Sobre el Centenario de Miguel Hernández
EL problema no es qué vamos a hacer en este centenario, sino sus razones. Tres valores explican el sentido de esta conmemoración: «Miguel Hernández, poeta universal, poeta necesario y poeta de la memoria».
Lo de poeta universal tiene que ver con el papel principal que cada creador asume ante sus contemporáneos y la posteridad. Y Hernández es sin duda una lección de universalidad por múltiples razones. Sabemos que no es un poeta de formación reglada; es un autodidacta que mantiene con la escuela una relación fugaz; muy pronto se vincula al mundo cultural de Orihuela. Antes de que vaya a Madrid, en 1931, antes de que conozca un ambiente propicio para presentarse y acrecentar su poesía, el joven Hernández está queriendo ser poeta y hace todo lo posible para serlo, a trompicones con el lenguaje y los versos, en paciente aprendizaje, en sorprendida lectura de contemporáneos, los más inmediatos, y clásicos.
De aquel esfuerzo que va desde 1925 a 1933 ó 1934 surge un poeta afincado en el clasicismo virgiliano, en el renacimiento de San Juan de la Cruz, en la tradición de Góngora y Quevedo, en el barroco teatral de Calderón y, más tarde, en la imitación de Lope de Vega. A través de estos autores va afirmando su clasicidad originaria, al tiempo que mira a los más próximos: de Rubén Darío a Juan Ramón Jiménez y Jorge Guillén, hay un impetuoso aprendizaje de lo clásico y lo contemporáneo. Perito en lunas fue en 1933 la primera sorpresa literaria.
LA modernidad la alcanzará en Madrid en contacto con autores que se llaman Vicente Aleixandre o Pablo Neruda, mientras escribe un poemario que fue su primer aldabonazo literario: el Rayo que no cesa. Aterriza en el lenguaje de las vanguardias, mientras los acontecimientos históricos perfilan una nueva creación que tendrá la historia más desdichada de este país como base y lamento, como impulso épico y atenuación del mismo por el dolor, en el tránsito de Viento del pueblo a El hombre acecha, donde creo que encuentra la mejor poesía de la guerra civil, en la que Hernández adquiere el rasgo de poeta necesario.

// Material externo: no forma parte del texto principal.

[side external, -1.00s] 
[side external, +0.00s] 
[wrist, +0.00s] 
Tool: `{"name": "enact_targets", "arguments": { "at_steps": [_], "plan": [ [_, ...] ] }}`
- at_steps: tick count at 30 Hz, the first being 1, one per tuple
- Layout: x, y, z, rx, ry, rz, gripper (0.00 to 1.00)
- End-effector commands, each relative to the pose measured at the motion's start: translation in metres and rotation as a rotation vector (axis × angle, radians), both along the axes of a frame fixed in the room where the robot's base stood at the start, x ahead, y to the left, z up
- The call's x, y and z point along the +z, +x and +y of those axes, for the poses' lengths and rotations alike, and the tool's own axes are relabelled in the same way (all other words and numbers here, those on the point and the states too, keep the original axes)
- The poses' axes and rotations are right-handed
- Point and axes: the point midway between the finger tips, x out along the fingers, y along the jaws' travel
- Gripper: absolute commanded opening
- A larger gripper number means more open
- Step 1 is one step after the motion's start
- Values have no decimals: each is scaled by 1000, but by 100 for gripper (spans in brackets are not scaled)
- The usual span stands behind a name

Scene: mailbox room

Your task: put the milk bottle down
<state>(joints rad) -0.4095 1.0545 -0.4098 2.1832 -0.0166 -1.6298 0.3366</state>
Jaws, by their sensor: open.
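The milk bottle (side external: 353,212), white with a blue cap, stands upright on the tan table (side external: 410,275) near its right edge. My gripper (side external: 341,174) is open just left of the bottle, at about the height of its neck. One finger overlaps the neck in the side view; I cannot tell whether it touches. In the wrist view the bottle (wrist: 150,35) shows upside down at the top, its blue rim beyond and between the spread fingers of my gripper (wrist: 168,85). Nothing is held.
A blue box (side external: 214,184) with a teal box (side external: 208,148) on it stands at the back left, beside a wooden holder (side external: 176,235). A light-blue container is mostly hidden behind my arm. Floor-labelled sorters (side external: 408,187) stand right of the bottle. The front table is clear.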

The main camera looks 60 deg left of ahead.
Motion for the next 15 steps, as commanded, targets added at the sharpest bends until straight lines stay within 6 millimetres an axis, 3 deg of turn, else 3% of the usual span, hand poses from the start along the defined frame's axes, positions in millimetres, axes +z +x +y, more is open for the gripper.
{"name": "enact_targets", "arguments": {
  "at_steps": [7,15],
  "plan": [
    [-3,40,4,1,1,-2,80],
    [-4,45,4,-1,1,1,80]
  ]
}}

Lo de poeta necesario se lo tomo prestado a Antonio Buero Vallejo, quien decía: «para mí es Miguel Hernández un poeta necesario, eso que muy pocos poetas, incluso grandes poetas, logran ser. La más honda intuición de la vida, del amor y de la muerte brota de su fuente como de esas otras pocas fuentes sin las que no sabríamos pasar y que se llaman Manrique, o San Juan de la Cruz, o Fray Luis, o Machado...». Y el poeta necesario adquiere, al final de aquel episodio bélico, la tercera condición esencial, la de poeta de la memoria. Y es una condición inevitable que tiene uno de los más bellos y terribles libros de la poesía española del siglo XX, aquel, inacabado, resuelto en papeles desordenados que están en su archivo, que conocemos como Cancionero y romancero de ausencias, obra con la que inaugura el autobiografismo. Lo de poeta de la memoria lo digo en base al sentido que un viejo maestro italiano del hermetismo crítico y poético, Oreste Macrí, creó en 1960: «Pocos son los momentos en los que hay una coincidencia entre la historia de la poesía y la historia de la lucha por la libertad: el viento y la cárcel de Hernández son uno de ellos. Sirvan de ejemplo para la juventud». En la raíz del canto antifascista europeo es donde situamos a este poeta, que fue un gran poeta, universal, necesario y de la memoria, y para mí son imprescindibles los tres sentidos juntos. Y éste es el sentido de la conmemoración en la que trabajamos desde hace meses.